3D-Druck soll möglichst kurze Druckdauern aufweisen, daher werden möglichst hohe Geschwindigkeiten und hohe Beschleunigungen angestrebt. Leider führen diese Themen auch zu Druckproblemen wie Ghosting und überschießenden Ecken (overshoot).

Geschwindigkeiten werden definiert in mm/s oder mm/min. Beschleunigungen sind definiert durch die Geschwindigkeitszunahme pro Zeitintervall, die mathematische Ableitung der Geschwindigkeit. Und das dritte Element, das für das Folgende wichtig ist, ist der Jerk (deutsch Ruck). Der Ruck ist die Änderung der Beschleunigung pro Zeiteinheit (https://de.wikipedia.org/wiki/Ruck). Diese Werte sind in den 3D-Druck-Firmwares einstellbar mit den Befehlen M201 bis M205 (hier am Beispiel von Marlin: https://marlinfw.org/docs/gcode/M201.html).

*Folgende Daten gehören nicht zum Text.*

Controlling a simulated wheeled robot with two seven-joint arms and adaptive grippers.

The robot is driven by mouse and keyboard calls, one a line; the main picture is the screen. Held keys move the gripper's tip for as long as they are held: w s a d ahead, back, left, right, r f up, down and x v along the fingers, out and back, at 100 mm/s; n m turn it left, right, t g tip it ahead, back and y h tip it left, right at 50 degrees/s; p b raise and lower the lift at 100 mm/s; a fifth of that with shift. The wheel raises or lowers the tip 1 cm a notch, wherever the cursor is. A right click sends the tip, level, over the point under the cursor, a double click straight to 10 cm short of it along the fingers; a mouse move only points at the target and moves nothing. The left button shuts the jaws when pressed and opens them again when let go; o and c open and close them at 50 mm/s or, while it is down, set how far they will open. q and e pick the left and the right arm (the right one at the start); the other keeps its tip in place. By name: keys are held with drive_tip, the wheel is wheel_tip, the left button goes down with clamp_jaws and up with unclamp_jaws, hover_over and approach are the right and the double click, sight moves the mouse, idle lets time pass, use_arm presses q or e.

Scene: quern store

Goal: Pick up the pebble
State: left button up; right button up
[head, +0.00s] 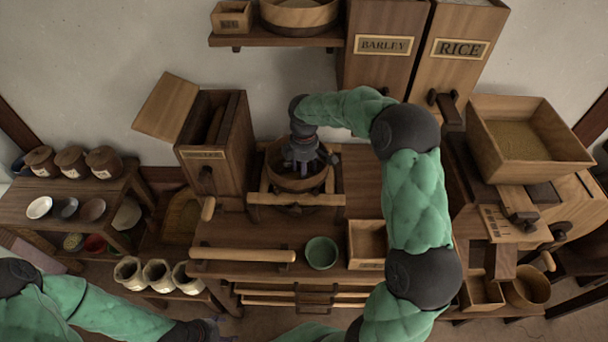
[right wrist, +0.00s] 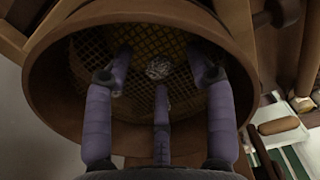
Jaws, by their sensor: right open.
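The pebble (right wrist: 159,68) is a small, rough grey lump on the mesh of a round wooden sieve in the right wrist view. My right gripper (right wrist: 160,80) is open, with its purple-grey fingers reaching down inside the sieve around the pebble. I cannot tell whether any finger touches it. In the head view my right gripper (head: 301,162) is over the round sieve (head: 297,184), and the pebble is hidden there. My left arm is at the lower left, and its gripper (head: 208,330) is dark and partly cut off by the bottom edge.
The sieve rests on a wooden frame (head: 262,200) on the bench. A green bowl (head: 321,253), a rolling pin (head: 243,254) and a small wooden box (head: 367,240) are in front. A lidded bin (head: 216,150) stands close left. Barley (head: 384,60) and rice (head: 455,62) bins are behind.

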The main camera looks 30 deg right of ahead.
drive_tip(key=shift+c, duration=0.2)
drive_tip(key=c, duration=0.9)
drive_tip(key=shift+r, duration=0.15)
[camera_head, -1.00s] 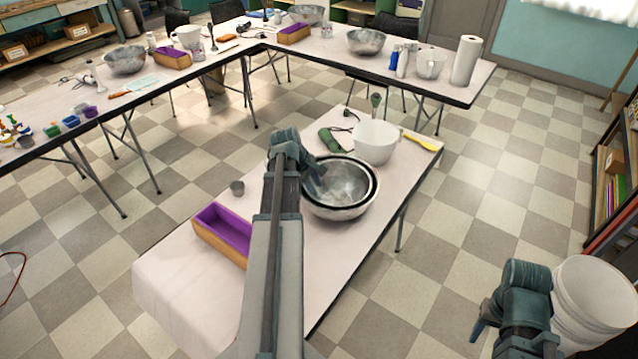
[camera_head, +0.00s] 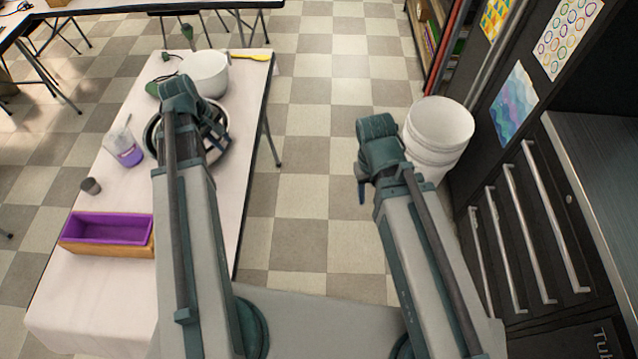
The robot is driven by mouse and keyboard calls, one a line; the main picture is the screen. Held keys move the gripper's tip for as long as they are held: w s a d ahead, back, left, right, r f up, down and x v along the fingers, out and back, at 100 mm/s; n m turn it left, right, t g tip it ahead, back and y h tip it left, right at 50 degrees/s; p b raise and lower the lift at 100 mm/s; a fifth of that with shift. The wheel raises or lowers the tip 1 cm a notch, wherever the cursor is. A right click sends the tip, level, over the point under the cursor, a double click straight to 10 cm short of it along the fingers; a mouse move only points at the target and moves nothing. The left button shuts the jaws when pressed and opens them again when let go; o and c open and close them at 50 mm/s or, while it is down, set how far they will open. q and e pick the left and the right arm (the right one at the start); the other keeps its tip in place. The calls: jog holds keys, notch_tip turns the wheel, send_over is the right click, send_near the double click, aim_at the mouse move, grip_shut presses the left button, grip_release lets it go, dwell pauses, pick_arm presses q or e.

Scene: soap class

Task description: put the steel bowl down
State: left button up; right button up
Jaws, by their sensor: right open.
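The steel bowl (camera_head: 217,158) is at the right edge of the white-topped table, largely hidden under my left arm. A dark ring shows inside its rim. My left gripper (camera_head: 216,130) is over the bowl's interior, its fingers pointing down toward it. I cannot tell whether the fingers touch the bowl or are open or shut. My right gripper (camera_head: 363,184) is open and empty above the floor, right of the table and beside the white buckets.
On the table (camera_head: 90,310) are a white pitcher (camera_head: 207,73), a yellow spatula (camera_head: 250,56), a clear cup of purple liquid (camera_head: 127,152), a small grey cup (camera_head: 90,186) and a purple-lined wooden mould (camera_head: 105,230). White buckets (camera_head: 438,125) stand by a dark drawer cabinet (camera_head: 520,230).

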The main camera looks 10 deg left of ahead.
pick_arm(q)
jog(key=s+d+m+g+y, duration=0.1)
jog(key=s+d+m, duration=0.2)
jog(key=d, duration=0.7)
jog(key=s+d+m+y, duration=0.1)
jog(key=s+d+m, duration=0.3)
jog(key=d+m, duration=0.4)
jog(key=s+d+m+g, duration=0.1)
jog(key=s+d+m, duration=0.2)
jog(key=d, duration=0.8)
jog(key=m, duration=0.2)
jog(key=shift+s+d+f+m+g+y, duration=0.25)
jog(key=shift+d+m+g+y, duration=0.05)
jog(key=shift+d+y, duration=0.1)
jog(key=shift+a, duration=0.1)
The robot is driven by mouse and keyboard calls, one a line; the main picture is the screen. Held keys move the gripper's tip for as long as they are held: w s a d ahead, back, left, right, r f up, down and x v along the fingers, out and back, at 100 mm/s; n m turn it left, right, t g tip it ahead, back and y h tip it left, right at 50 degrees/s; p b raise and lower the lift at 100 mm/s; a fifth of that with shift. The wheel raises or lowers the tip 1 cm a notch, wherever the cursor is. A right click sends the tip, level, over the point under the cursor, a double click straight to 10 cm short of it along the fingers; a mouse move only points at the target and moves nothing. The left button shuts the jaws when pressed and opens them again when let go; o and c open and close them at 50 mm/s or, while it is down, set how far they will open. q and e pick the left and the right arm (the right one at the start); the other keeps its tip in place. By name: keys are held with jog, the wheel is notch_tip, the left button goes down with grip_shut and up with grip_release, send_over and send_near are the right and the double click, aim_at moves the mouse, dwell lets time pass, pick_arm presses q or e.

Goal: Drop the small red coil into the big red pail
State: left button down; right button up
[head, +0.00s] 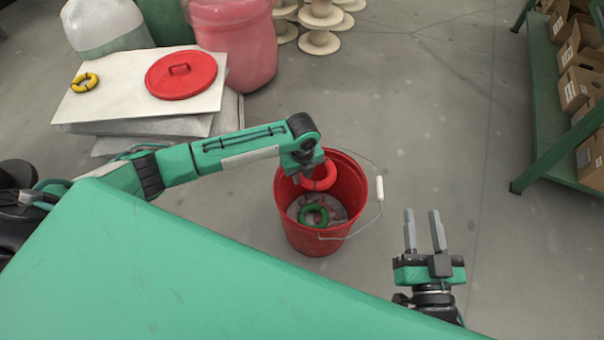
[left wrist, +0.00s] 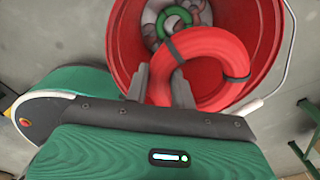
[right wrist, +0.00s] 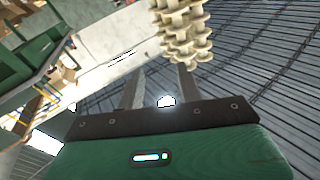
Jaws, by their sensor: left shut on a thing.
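The small red coil (head: 319,177) is a ring with a dark band, held over the mouth of the big red pail (head: 310,238). In the left wrist view the coil (left wrist: 213,58) is between the fingers of my left gripper (left wrist: 160,85), with the pail (left wrist: 122,42) behind it. In the head view my left gripper (head: 312,177) is shut on the coil, its fingers partly hidden. A green coil (head: 313,216) lies inside the pail among grey and reddish pieces. My right gripper (head: 423,232) is open and empty, right of the pail; it also shows in the right wrist view (right wrist: 160,92).
A red lid (head: 181,80) and a yellow coil (head: 84,82) lie on a pale board at upper left. Pink and pale drums stand behind. White spools (head: 319,42) stand at the back. A green shelf with boxes (head: 577,88) is at right. The pail's wire handle (head: 380,188) hangs right.

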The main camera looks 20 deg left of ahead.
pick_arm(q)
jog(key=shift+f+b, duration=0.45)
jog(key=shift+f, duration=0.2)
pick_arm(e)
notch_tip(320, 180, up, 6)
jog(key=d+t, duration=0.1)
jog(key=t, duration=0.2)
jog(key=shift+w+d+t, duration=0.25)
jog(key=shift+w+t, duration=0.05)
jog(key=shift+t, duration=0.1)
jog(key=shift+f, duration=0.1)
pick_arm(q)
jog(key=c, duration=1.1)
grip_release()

Einfluß der Einstellungen auf die Druckdauer

Idealerweise wären alle 3 Werte möglichst hoch gewählt, da sie alle einen Einfluß auf die Druckdauer haben. Die Druckgeschwindigkeit besitzt bei normalen/kleinen Druckteilen häufig den deutlich kleineren Einfluß auf die Druckdauer als die Beschleunigung. Für die Berechnung der tatsächlichen Druckdauer ist die Seite https://www.gcodeanalyser.com/ sehr hilfreich. Das folgende Beispiel einer Hunde-Rolli-Schale zeigt die Druckdauer und die mit dem Beschleunigen verbrachte Druckdauer eindrücklich auf: 

Beschleunigungen in x und y 1000mm/s^2 - es werden über 4,5 Stunden für die Beschleunigung benötigt:

Beschleunigungen in x und y 3000mm/s^2 - es werden nur noch gute 2 Stunden für die Beschleunigung benötigt:

Probleme von hohen Beschleunigungs- und Ruck-Werten

Beschleunigungen erzeugen immer Kräfte, die mit der Formel F=m*a = Gewicht * Beschleunigung berechnet werden. Bei 3D-Druckern wird meist der Druckkopf bewegt, das heißt dessen Masse ist neben der Beschleunigung wichtiger Einflußfaktor auf die entstehenden Kräfte. Diese Kräfte wirken auf das Druckergestell und erzeugen Schwingungen. Speziell im 3Druck mit den häufigen Richtungswechseln können diese sehr hoch werden. Desktopgeräte bieten meist wenig Steifigkeit und damit Widerstand gegen unerwünschte Schwingungen (Resonanzen sind hier das zweite Thema). Diese Schwingungen und abruptem (Ruck) Richtungsänderungen führen zu zwei Druckproblemen, die sich am fertigen Druckteil zeigen:

  1. Ghosting / Ringing in Form von Wellen eben nach den Richtungswechseln: wellenartige Fortsetzung der Konturen auf dem Druckteil
  2. überschießende Ecken bei hohen Jerk- und Beschleunigungswerten


Resonanzen

Jedes System besitzt Eigenresonanzen. Das heißt, wenn eine Anregung der Schwingung mit der Frequenz einer dieser Eigenresonanzen erfolgt, so werden diese extrem verstärkt. Ein gutes Beispiel für die Zerstörung durch Eigenresonanzen ist die Takoma Bridge: https://en.wikipedia.org/wiki/Tacoma_Narrows_Bridge_(1940)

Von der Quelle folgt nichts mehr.